■ What you should do ■
For this exercise, repeat all of the material verbatim apart from its images.

----------------

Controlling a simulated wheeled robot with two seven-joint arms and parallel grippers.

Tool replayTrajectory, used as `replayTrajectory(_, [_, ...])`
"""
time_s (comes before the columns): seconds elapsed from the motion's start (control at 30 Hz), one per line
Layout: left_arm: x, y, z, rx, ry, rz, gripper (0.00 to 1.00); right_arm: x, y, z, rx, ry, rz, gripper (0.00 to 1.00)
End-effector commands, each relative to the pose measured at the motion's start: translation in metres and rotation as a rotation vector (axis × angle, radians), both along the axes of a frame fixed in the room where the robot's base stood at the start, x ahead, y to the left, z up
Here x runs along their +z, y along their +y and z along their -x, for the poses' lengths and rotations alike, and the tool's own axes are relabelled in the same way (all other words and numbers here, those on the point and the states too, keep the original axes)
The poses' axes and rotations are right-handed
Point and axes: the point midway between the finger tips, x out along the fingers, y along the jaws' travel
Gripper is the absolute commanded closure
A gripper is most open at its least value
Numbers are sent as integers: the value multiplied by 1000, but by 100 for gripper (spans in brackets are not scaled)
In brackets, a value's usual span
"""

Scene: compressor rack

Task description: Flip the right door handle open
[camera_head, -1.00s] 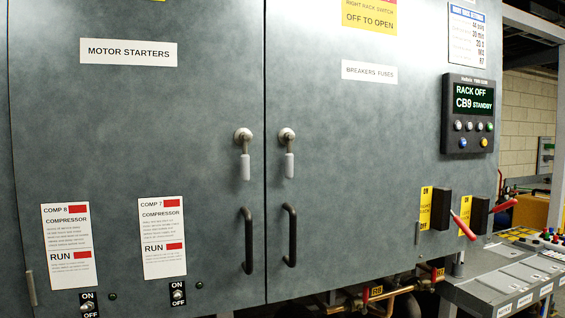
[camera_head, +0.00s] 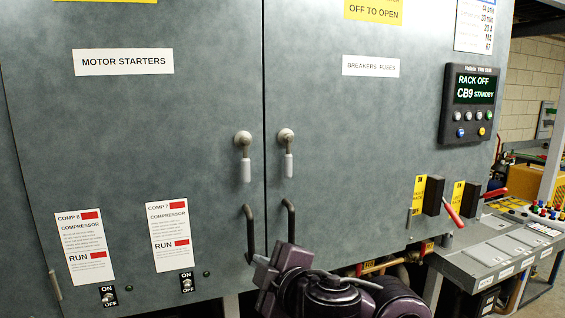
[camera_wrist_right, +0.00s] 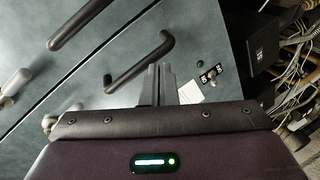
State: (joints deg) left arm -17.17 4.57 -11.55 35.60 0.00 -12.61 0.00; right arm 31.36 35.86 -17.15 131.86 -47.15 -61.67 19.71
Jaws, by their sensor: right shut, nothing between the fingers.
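The right door's turn handle (camera_head: 287,152), a round metal boss with a pale grip hanging straight down, sits just right of the door seam. The left door's matching handle (camera_head: 244,157) also hangs down. My right gripper (camera_head: 261,264) is low in front of the doors, below both turn handles and near the lower ends of the dark bar pulls. In the wrist view its fingers (camera_wrist_right: 158,84) are closed together and empty, near one bar pull (camera_wrist_right: 140,62). A pale grip (camera_wrist_right: 15,88) shows at that view's left edge. My left gripper is out of view.
The right door's bar pull (camera_head: 290,222) is partly hidden behind my right arm. To the right are black switch blocks with red levers (camera_head: 452,214), a display panel (camera_head: 468,104) and a sloped control desk (camera_head: 495,250). The door face around the turn handles is clear.

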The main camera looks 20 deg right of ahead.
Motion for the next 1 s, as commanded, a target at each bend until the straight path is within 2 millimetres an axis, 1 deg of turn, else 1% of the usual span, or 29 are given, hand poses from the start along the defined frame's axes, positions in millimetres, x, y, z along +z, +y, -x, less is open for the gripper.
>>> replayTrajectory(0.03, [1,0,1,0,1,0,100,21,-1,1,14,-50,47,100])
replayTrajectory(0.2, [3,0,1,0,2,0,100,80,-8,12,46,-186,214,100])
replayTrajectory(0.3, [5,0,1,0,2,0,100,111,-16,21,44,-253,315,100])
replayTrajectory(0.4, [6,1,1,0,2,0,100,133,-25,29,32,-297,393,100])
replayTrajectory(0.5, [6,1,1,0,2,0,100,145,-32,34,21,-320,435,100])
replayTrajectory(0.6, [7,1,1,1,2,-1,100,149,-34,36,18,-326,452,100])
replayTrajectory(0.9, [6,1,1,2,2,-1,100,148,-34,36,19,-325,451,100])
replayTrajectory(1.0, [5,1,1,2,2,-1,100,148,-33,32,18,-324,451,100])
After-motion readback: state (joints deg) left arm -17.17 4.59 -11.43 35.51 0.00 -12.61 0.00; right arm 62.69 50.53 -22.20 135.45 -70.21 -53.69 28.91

----------------

■ Solution for this problem ■
Controlling a simulated wheeled robot with two seven-joint arms and parallel grippers.

Tool replayTrajectory, used as `replayTrajectory(_, [_, ...])`
"""
time_s (comes before the columns): seconds elapsed from the motion's start (control at 30 Hz), one per line
Layout: left_arm: x, y, z, rx, ry, rz, gripper (0.00 to 1.00); right_arm: x, y, z, rx, ry, rz, gripper (0.00 to 1.00)
End-effector commands, each relative to the pose measured at the motion's start: translation in metres and rotation as a rotation vector (axis × angle, radians), both along the axes of a frame fixed in the room where the robot's base stood at the start, x ahead, y to the left, z up
Here x runs along their +z, y along their +y and z along their -x, for the poses' lengths and rotations alike, and the tool's own axes are relabelled in the same way (all other words and numbers here, those on the point and the states too, keep the original axes)
The poses' axes and rotations are right-handed
Point and axes: the point midway between the finger tips, x out along the fingers, y along the jaws' travel
Gripper is the absolute commanded closure
A gripper is most open at its least value
Numbers are sent as integers: the value multiplied by 1000, but by 100 for gripper (spans in brackets are not scaled)
In brackets, a value's usual span
"""

Scene: compressor rack

Task description: Flip the right door handle open
[camera_head, -1.00s] 
[camera_head, +0.00s] 
[camera_wrist_right, +0.00s] 
State: (joints deg) left arm -17.17 4.57 -11.55 35.60 0.00 -12.61 0.00; right arm 31.36 35.86 -17.15 131.86 -47.15 -61.67 19.71
Jaws, by their sensor: right shut, nothing between the fingers.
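The right door's turn handle (camera_head: 287,152), a round metal boss with a pale grip hanging straight down, sits just right of the door seam. The left door's matching handle (camera_head: 244,157) also hangs down. My right gripper (camera_head: 261,264) is low in front of the doors, below both turn handles and near the lower ends of the dark bar pulls. In the wrist view its fingers (camera_wrist_right: 158,84) are closed together and empty, near one bar pull (camera_wrist_right: 140,62). A pale grip (camera_wrist_right: 15,88) shows at that view's left edge. My left gripper is out of view.
The right door's bar pull (camera_head: 290,222) is partly hidden behind my right arm. To the right are black switch blocks with red levers (camera_head: 452,214), a display panel (camera_head: 468,104) and a sloped control desk (camera_head: 495,250). The door face around the turn handles is clear.

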The main camera looks 20 deg right of ahead.
Motion for the next 1 s, as commanded, a target at each bend until the straight path is within 2 millimetres an axis, 1 deg of turn, else 1% of the usual span, or 29 are given, hand poses from the start along the defined frame's axes, positions in millimetres, x, y, z along +z, +y, -x, less is open for the gripper.
>>> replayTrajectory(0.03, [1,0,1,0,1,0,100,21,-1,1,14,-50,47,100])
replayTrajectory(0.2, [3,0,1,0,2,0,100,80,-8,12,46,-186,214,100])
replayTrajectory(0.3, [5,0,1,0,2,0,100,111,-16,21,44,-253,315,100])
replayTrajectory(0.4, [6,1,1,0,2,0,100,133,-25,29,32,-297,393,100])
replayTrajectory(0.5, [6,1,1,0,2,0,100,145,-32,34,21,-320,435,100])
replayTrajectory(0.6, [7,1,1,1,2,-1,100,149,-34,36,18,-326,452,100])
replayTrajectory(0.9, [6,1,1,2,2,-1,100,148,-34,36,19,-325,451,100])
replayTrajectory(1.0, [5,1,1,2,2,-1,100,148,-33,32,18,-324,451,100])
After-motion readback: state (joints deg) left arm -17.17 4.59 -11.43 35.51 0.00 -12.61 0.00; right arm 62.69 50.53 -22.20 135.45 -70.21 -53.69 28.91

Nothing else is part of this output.